- _Exercise details_:
Here are some records; copy every line that holds the word "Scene".

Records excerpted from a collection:
_ _ _
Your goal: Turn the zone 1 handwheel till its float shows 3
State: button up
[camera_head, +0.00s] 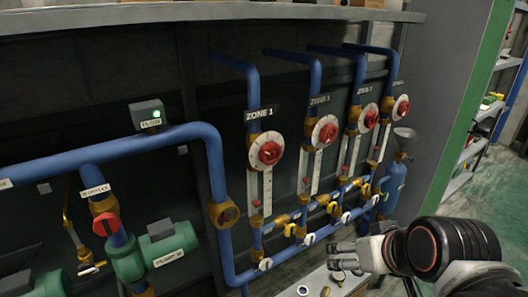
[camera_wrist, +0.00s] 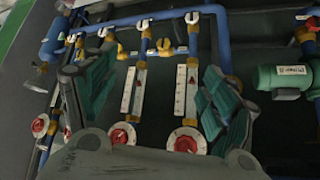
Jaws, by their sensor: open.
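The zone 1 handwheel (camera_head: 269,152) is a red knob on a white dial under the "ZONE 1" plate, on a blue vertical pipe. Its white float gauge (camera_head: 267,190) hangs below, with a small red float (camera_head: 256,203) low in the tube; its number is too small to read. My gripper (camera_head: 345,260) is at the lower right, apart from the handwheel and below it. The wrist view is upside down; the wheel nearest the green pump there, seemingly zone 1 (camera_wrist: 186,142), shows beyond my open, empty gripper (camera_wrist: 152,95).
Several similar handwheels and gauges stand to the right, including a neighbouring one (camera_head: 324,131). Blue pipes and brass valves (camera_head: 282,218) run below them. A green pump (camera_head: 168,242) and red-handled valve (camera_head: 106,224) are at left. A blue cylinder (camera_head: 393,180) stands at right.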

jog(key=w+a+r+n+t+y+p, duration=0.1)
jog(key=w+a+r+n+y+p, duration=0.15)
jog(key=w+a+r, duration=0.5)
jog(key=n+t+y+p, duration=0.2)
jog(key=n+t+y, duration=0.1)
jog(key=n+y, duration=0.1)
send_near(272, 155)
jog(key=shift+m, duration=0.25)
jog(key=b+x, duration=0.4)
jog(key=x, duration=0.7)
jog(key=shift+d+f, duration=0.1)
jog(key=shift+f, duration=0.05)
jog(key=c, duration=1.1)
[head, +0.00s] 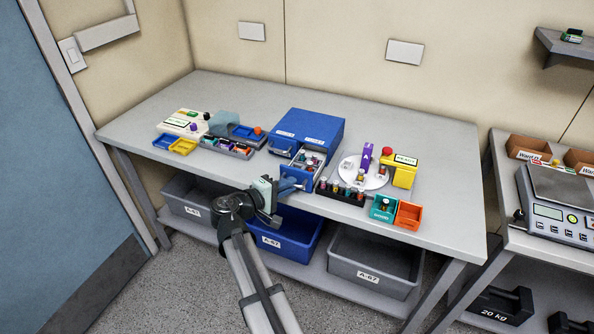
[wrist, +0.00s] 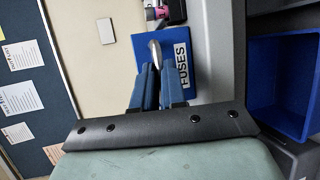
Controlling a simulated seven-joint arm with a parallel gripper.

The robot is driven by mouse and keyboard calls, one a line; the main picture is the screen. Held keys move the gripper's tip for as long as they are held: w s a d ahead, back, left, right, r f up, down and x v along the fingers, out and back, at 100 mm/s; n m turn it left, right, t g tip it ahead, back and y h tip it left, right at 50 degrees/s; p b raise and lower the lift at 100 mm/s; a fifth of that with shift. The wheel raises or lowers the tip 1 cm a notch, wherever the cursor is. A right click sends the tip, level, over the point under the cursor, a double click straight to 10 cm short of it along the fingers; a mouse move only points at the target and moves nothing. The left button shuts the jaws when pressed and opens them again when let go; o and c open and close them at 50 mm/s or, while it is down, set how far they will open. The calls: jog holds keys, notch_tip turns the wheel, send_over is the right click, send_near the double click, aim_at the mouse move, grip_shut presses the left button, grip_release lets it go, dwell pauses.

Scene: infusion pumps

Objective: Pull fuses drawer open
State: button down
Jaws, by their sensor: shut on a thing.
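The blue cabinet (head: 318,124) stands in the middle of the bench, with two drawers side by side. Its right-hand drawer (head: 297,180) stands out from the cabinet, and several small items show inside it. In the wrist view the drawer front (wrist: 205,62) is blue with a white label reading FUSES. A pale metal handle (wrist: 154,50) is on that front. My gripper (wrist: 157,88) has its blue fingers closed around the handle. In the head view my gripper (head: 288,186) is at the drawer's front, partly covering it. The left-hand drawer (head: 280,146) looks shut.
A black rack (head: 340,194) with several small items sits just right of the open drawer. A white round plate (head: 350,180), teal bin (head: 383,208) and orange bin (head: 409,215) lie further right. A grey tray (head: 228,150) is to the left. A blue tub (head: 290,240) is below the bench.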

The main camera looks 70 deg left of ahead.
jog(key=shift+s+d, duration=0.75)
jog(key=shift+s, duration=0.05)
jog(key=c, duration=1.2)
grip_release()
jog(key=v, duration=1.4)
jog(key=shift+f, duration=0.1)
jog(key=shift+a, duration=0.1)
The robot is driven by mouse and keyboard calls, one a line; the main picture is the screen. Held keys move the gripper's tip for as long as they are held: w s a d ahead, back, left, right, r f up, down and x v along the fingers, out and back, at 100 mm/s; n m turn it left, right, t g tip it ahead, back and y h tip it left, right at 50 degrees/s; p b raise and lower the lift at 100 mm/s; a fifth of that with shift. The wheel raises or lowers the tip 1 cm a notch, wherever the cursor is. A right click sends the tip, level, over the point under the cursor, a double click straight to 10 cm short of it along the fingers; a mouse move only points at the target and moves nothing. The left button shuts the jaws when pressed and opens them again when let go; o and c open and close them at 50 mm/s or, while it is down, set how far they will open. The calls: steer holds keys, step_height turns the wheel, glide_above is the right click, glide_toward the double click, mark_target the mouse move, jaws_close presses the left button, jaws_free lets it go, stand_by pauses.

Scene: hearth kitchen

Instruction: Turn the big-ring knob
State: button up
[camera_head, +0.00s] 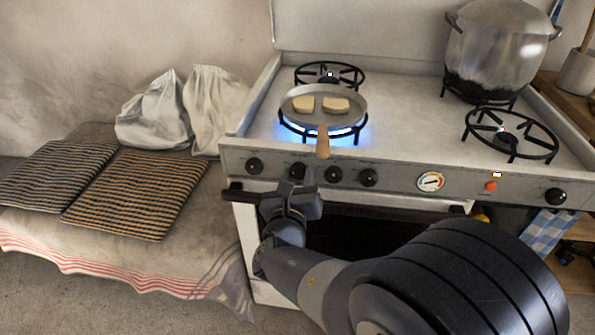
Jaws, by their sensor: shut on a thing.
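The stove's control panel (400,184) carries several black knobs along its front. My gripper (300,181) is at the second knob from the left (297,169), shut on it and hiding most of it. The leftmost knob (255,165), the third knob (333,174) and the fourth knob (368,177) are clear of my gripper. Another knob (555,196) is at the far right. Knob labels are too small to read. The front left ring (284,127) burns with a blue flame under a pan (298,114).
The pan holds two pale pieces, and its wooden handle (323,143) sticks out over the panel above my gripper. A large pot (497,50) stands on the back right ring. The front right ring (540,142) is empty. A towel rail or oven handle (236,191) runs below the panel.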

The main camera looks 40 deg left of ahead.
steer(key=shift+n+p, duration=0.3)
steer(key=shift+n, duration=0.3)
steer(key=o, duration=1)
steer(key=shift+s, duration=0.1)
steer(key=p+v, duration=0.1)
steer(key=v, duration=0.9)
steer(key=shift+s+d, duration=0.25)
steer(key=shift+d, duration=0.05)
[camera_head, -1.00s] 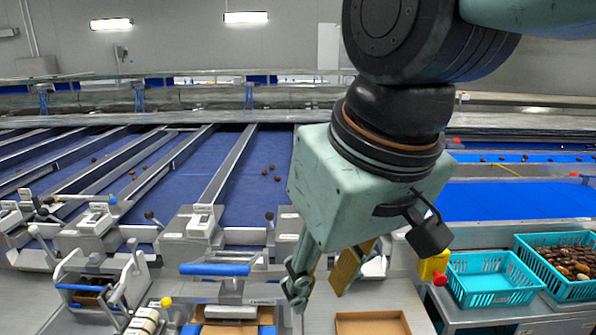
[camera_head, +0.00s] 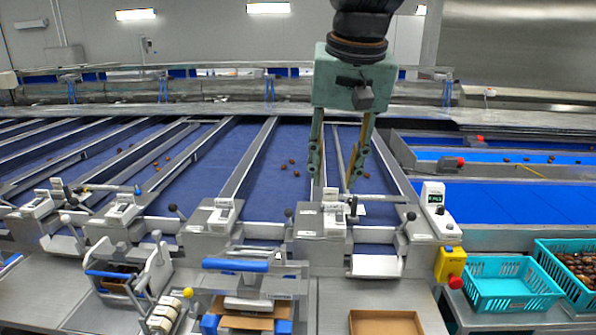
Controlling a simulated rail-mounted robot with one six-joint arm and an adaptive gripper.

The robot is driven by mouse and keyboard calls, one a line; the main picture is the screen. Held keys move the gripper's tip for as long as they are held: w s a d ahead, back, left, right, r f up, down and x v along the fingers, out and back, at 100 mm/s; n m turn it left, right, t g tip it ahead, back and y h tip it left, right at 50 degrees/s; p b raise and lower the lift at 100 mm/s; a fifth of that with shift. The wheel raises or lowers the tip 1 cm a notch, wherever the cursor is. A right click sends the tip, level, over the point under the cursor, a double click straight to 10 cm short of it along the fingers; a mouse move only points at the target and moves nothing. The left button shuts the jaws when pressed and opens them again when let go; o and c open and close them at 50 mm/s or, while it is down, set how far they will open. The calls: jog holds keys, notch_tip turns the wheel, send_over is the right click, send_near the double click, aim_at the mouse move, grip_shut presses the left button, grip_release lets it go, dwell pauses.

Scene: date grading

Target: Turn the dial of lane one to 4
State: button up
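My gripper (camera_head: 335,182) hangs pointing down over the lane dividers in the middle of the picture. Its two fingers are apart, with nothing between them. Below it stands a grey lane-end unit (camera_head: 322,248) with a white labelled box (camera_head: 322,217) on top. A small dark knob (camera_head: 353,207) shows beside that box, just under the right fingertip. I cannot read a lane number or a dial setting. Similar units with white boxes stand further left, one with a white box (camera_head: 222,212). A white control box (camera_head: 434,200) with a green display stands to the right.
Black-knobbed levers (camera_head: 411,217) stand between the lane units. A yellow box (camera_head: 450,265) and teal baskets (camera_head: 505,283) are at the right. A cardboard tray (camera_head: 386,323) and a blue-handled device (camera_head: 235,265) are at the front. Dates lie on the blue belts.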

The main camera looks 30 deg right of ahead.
_ _ _
- _The response_:
Scene: infusion pumps
Scene: hearth kitchen
Scene: date grading

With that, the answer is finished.